Mixed passive content, sometimes referred to as mixed display content, like serving images, audio, video files, or any other content that can't alter the DOM - thus the use of "passive" in the name, as you mention yourself - through the non-encrypted HTTP and the requesting document via the encrypted HTTPS is prone to attacks that could replace these HTTP served contents with inappropriate or misleading information. Think here for example of misleading the user in believing he's expected to do some action, or is otherwise misdirected by the Man-in-The-Middle (MiTM) replaced contents. The difference here is, that the attacker wouldn't be able to affect the rest of the page, but only the contents loaded via the non-encrypted HTTP protocol.
Additionally, an attacker could track users by inferring information about the user's browsing activities through HTTP loaded contents that are served to the user. These contents might be limited to displaying on only specific pages, and the request for them could tell the attacker what page the user was visiting.

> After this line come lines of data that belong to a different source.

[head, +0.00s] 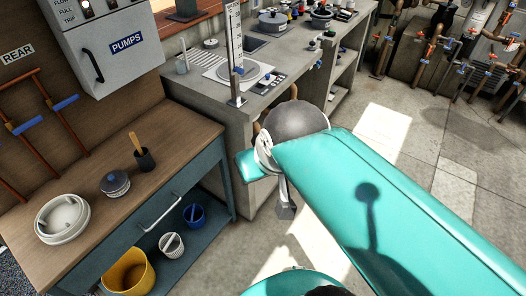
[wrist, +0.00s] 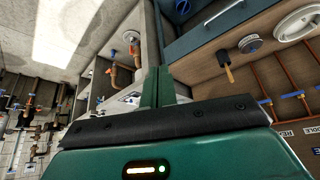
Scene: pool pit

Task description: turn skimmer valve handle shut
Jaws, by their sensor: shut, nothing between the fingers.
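My gripper (wrist: 158,86) shows in the wrist view as two green fingers side by side, shut and empty. In the head view my teal arm crosses the right half and hides the fingers. Copper pipes at the left wall carry blue valve handles, one lower (head: 27,126) and one higher (head: 66,104). In the wrist view blue handles (wrist: 296,95) on these pipes are at the right, apart from the fingers. More small valves (head: 430,37) sit on pipework at the upper right. I cannot tell which handle is the skimmer valve's; no skimmer label is readable.
A grey PUMPS box (head: 105,45) hangs above. A concrete counter (head: 215,112) with fittings stands behind. Open floor (head: 405,150) lies to the right.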

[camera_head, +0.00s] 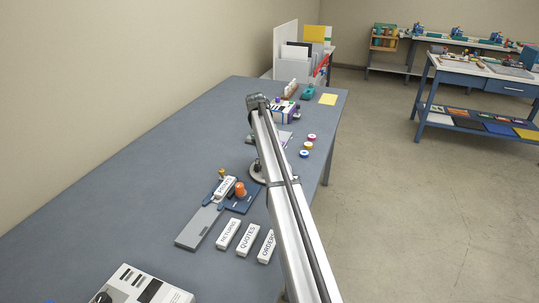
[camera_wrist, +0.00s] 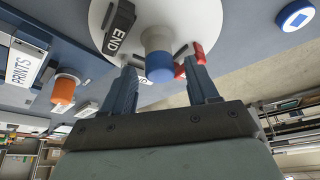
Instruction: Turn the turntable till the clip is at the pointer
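The turntable is a round white disc (camera_wrist: 211,24) at the top of the wrist view. In the head view a grey edge of it (camera_head: 256,174) shows beside my arm, which hides the rest. A grey post with a blue end (camera_wrist: 159,66) stands at the disc's middle. A red piece (camera_wrist: 198,53), perhaps the clip, sits near the disc's rim, right of the post. I cannot make out the pointer. My gripper (camera_wrist: 160,68) is open, its fingers on either side of the post, with gaps showing.
An orange knob (camera_head: 240,188) and a PRINTS block (camera_head: 224,187) stand on blue fixtures left of the turntable. Blocks marked RETURNS (camera_head: 228,234), QUOTES (camera_head: 248,239) and ORDERS (camera_head: 267,246) lie nearer. Small round pieces (camera_head: 307,145) lie right of my arm. The table's left side is clear.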

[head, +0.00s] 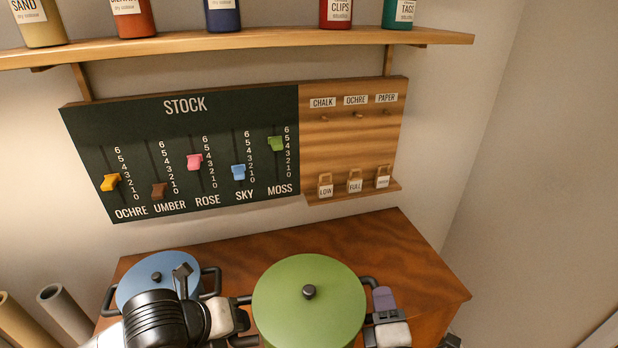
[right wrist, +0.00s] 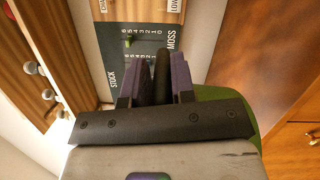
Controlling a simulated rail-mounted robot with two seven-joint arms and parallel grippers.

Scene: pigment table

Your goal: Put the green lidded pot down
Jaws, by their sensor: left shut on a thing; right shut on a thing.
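The green lidded pot (head: 300,322) has a flat green lid with a black knob and dark side handles. It is level, over the front of the wooden table. I cannot tell whether its base touches the table. My left gripper (head: 243,313) is shut on its left handle. My right gripper (head: 381,305) is shut on its right handle. In the right wrist view the dark handle sits between the fingers of my right gripper (right wrist: 155,78), and a strip of the green pot (right wrist: 252,104) shows behind. The pot's lower side is hidden.
A blue lidded pot (head: 135,279) stands at the table's left, partly behind my left arm. The wooden table (head: 425,262) is bare at the right and behind the green pot. A stock board (head: 190,150) hangs on the wall, under a shelf (head: 270,38) of jars. Rolled tubes (head: 62,312) stand at lower left.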

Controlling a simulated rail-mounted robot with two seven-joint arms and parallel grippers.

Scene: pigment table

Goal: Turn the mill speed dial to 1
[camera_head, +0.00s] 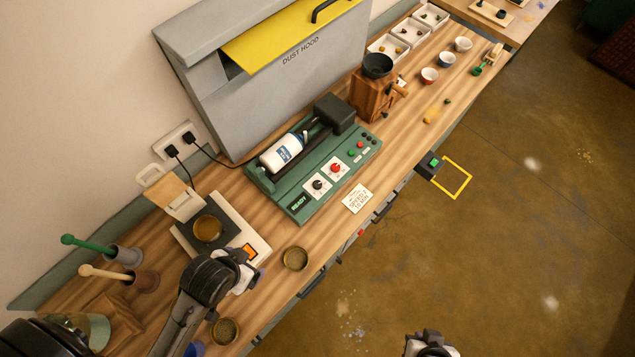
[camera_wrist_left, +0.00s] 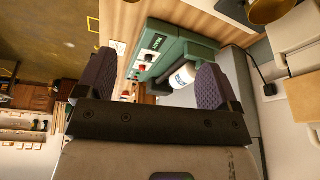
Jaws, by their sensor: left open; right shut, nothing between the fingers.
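The green mill (camera_head: 313,178) stands on the bench with a white bottle-like jar (camera_head: 282,152) lying in it; it also shows in the left wrist view (camera_wrist_left: 165,45). Its front panel has a black knob (camera_head: 318,184) and a red knob (camera_head: 336,168) on white plates, and a small display reading READY (camera_head: 299,204). The dial settings are too small to read. My left gripper (camera_wrist_left: 155,85) is open and empty, apart from the mill, which shows beyond its fingers; in the head view it is over the bench left of the mill. My right gripper (camera_head: 430,346) is shut and empty, at the bottom edge.
A written card (camera_head: 357,199) lies before the mill. A scale (camera_head: 240,232) with a brass dish stands left of it, near a loose dish (camera_head: 295,258). A wooden grinder (camera_head: 372,98) stands to the right. The dust hood (camera_head: 290,75) is behind.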

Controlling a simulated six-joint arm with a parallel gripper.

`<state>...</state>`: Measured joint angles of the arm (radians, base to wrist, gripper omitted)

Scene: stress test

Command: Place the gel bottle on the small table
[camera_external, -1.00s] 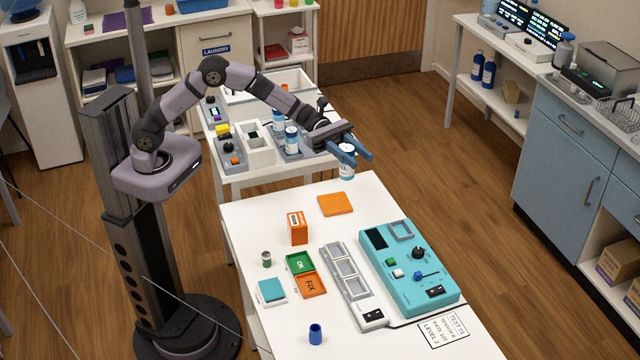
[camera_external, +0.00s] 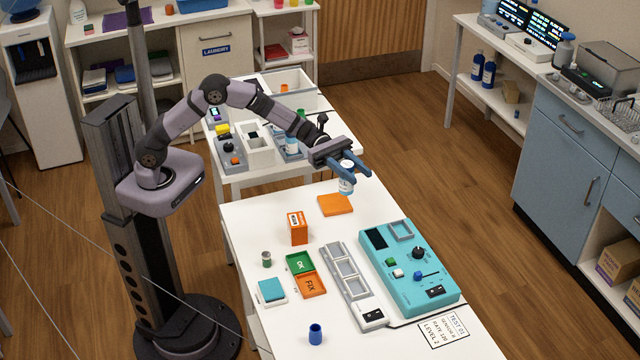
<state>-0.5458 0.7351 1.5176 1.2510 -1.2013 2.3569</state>
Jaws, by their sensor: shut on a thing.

The attacker can intercept HTTP header information that is sent via the unsecured protocol, redirect requests to another server, or change information in the HTTP response (of course, including headers, so also cookies). Request info includes user agent string and cookies associated with the domain the HTTP served contents are served from. The attacker could change any of this information at will to facilitate easier user activity tracking, or misguide the user with false information.
If these contents are served from the same domain as the main page requesting them, then the assumed protection the user receives by opening a HTTPS page might become even more useless, since the attacker can read the user's cookies that don't attach the ;secure
tag via the linked HTTP contents' request headers, indicating to the user agent (browser) to only include such tagged cookies when an encrypted / secured HTTPS channel is used to make additional, linked content requests.